== Dataset records ==
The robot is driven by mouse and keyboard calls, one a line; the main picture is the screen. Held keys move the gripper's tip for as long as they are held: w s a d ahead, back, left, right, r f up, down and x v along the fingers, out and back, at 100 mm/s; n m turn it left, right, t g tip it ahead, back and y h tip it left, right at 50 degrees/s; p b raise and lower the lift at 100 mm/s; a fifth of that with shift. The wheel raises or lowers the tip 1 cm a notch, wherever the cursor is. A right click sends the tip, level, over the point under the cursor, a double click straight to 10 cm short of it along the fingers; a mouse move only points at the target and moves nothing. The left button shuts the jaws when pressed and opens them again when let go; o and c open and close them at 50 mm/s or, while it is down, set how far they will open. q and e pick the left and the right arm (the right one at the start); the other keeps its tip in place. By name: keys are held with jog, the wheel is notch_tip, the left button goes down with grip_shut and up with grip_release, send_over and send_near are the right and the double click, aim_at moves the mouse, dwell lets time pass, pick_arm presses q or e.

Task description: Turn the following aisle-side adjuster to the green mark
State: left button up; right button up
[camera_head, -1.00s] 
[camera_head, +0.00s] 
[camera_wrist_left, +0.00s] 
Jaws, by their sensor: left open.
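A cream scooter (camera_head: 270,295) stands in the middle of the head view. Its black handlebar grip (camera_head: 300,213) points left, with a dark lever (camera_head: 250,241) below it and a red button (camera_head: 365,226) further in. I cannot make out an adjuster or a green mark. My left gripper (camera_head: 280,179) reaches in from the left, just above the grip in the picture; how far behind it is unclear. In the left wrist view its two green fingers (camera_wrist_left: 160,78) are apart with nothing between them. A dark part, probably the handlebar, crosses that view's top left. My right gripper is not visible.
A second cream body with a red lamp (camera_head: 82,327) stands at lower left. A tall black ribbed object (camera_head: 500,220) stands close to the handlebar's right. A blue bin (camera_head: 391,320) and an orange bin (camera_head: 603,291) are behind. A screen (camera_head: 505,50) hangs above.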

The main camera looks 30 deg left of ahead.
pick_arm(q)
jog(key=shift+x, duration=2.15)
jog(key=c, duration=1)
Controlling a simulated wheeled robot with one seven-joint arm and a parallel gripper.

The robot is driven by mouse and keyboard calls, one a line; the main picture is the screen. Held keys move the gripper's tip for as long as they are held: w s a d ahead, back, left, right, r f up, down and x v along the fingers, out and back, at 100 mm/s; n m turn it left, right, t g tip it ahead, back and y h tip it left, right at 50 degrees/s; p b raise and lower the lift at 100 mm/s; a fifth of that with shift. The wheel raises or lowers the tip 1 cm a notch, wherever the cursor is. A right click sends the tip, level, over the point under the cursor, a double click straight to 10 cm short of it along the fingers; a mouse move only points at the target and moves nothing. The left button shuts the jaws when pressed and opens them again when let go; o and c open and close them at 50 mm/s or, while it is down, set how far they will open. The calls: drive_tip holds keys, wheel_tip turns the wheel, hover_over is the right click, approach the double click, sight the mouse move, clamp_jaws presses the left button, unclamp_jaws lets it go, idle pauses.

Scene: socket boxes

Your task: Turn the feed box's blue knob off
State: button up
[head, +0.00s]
===
→ Description of the task: Take the entries above and transcribe them in full.

→ Correct result:
The robot is driven by mouse and keyboard calls, one a line; the main picture is the screen. Held keys move the gripper's tip for as long as they are held: w s a d ahead, back, left, right, r f up, down and x v along the fingers, out and back, at 100 mm/s; n m turn it left, right, t g tip it ahead, back and y h tip it left, right at 50 degrees/s; p b raise and lower the lift at 100 mm/s; a fifth of that with shift. The wheel raises or lowers the tip 1 cm a notch, wherever the cursor is. A right click sends the tip, level, over the point under the cursor, a double click straight to 10 cm short of it along the fingers; a mouse move only points at the target and moves nothing. The left button shuts the jaws when pressed and opens them again when let go; o and c open and close them at 50 mm/s or, while it is down, set how far they will open. q and e pick the left and the right arm (the right one at the start); the other keeps its tip in place. By name: keys are held with jog, the wheel is notch_tip, the left button goes down with grip_shut and up with grip_release, send_over and send_near are the right and the double click, aim_at moves the mouse, dwell lets time pass, pick_arm presses q or e.

Task description: Turn the following aisle-side adjuster to the green mark
State: left button up; right button up
[camera_head, -1.00s] 
[camera_head, +0.00s] 
[camera_wrist_left, +0.00s] 
Jaws, by their sensor: left open.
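A cream scooter (camera_head: 270,295) stands in the middle of the head view. Its black handlebar grip (camera_head: 300,213) points left, with a dark lever (camera_head: 250,241) below it and a red button (camera_head: 365,226) further in. I cannot make out an adjuster or a green mark. My left gripper (camera_head: 280,179) reaches in from the left, just above the grip in the picture; how far behind it is unclear. In the left wrist view its two green fingers (camera_wrist_left: 160,78) are apart with nothing between them. A dark part, probably the handlebar, crosses that view's top left. My right gripper is not visible.
A second cream body with a red lamp (camera_head: 82,327) stands at lower left. A tall black ribbed object (camera_head: 500,220) stands close to the handlebar's right. A blue bin (camera_head: 391,320) and an orange bin (camera_head: 603,291) are behind. A screen (camera_head: 505,50) hangs above.

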The main camera looks 30 deg left of ahead.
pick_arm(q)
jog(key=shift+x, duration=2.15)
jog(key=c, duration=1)
Controlling a simulated wheeled robot with one seven-joint arm and a parallel gripper.

The robot is driven by mouse and keyboard calls, one a line; the main picture is the screen. Held keys move the gripper's tip for as long as they are held: w s a d ahead, back, left, right, r f up, down and x v along the fingers, out and back, at 100 mm/s; n m turn it left, right, t g tip it ahead, back and y h tip it left, right at 50 degrees/s; p b raise and lower the lift at 100 mm/s; a fifth of that with shift. The wheel raises or lowers the tip 1 cm a notch, wherever the cursor is. A right click sends the tip, level, over the point under the cursor, a double click straight to 10 cm short of it along the fingers; a mouse move only points at the target and moves nothing. The left button shuts the jaws when pressed and opens them again when let go; o and c open and close them at 50 mm/s or, while it is down, set how far they will open. The calls: drive_tip holds keys, wheel_tip turns the wheel, hover_over is the right click, approach the double click, sight the mouse move, clamp_jaws presses the left button, unclamp_jaws lets it go, idle pauses.

Scene: socket boxes

Your task: Turn the feed box's blue knob off
State: button up
[head, +0.00s]

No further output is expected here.